--- Data ---
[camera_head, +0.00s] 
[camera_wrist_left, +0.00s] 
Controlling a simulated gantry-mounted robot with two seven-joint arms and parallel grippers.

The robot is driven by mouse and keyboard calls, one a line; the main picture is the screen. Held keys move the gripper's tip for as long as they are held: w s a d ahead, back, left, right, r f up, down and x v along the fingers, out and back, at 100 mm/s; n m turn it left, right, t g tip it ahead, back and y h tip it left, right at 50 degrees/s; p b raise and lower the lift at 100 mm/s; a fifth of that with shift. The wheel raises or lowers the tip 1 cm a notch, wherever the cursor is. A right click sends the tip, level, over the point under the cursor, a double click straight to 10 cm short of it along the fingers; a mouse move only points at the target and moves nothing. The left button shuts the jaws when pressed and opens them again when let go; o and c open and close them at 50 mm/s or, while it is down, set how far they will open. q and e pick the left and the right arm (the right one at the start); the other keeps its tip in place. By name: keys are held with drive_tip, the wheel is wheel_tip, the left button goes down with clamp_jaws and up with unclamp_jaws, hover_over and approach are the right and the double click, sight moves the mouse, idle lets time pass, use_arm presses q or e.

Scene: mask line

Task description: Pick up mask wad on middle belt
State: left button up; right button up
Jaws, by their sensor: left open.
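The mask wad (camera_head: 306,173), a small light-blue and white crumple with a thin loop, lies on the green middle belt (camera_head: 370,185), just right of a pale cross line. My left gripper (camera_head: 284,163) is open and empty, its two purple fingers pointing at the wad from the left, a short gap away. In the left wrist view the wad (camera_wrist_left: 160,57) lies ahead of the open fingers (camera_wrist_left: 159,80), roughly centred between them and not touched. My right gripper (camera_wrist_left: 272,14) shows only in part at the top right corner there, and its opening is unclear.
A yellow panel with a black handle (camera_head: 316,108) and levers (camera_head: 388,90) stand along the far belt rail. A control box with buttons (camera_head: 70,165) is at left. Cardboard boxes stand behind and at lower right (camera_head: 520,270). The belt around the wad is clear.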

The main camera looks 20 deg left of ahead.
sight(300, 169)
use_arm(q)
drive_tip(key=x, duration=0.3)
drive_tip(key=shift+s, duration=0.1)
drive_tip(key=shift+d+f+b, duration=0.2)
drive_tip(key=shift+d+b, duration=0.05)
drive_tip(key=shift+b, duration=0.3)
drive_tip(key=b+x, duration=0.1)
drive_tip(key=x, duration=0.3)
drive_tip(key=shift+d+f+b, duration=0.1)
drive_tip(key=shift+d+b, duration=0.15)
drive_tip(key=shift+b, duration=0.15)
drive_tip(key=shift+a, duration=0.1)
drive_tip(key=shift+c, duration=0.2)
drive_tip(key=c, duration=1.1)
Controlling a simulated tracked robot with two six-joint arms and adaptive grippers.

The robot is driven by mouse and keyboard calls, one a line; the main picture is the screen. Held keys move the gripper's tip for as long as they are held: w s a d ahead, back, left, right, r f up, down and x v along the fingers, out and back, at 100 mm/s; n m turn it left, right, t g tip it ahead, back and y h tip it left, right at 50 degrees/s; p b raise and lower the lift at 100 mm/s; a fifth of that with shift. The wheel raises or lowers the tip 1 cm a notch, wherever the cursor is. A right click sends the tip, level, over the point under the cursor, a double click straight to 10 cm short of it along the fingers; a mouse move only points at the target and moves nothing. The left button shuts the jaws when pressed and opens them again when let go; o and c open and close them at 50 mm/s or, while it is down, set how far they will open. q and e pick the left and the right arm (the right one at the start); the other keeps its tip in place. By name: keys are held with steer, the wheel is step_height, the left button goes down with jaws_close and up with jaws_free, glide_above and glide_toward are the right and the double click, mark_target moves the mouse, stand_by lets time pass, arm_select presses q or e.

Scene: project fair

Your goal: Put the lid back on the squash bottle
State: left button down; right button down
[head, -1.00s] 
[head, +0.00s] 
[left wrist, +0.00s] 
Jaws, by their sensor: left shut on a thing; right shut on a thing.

--- Work instructions ---
Answer with one number: how many lines of the entries above include the word "State".

--- Completed task ---
2